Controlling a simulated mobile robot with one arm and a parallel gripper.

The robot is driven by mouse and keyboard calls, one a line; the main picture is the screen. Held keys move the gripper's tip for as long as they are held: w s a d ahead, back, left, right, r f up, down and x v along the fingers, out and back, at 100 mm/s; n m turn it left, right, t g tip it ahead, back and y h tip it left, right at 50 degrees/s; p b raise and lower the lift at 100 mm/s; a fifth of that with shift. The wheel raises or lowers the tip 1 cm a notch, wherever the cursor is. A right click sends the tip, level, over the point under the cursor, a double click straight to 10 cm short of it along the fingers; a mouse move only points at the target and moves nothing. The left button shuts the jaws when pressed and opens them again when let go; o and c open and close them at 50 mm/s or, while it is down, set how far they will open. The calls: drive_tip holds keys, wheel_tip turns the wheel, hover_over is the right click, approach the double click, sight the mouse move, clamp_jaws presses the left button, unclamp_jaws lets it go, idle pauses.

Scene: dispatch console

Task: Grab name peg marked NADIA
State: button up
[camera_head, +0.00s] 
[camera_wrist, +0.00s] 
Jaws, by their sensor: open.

++++++++++

### PROBLEM DESCRIPTION
Please reproduce the entire listing, exactly as shown.

### RESULT BELOW
Controlling a simulated mobile robot with one arm and a parallel gripper.

The robot is driven by mouse and keyboard calls, one a line; the main picture is the screen. Held keys move the gripper's tip for as long as they are held: w s a d ahead, back, left, right, r f up, down and x v along the fingers, out and back, at 100 mm/s; n m turn it left, right, t g tip it ahead, back and y h tip it left, right at 50 degrees/s; p b raise and lower the lift at 100 mm/s; a fifth of that with shift. The wheel raises or lowers the tip 1 cm a notch, wherever the cursor is. A right click sends the tip, level, over the point under the cursor, a double click straight to 10 cm short of it along the fingers; a mouse move only points at the target and moves nothing. The left button shuts the jaws when pressed and opens them again when let go; o and c open and close them at 50 mm/s or, while it is down, set how far they will open. The calls: drive_tip holds keys, wheel_tip turns the wheel, hover_over is the right click, approach the double click, sight the mouse move, clamp_jaws presses the left button, unclamp_jaws lets it go, idle pauses.

Scene: dispatch console

Task: Grab name peg marked NADIA
State: button up
[camera_head, +0.00s] 
[camera_wrist, +0.00s] 
Jaws, by their sensor: open.

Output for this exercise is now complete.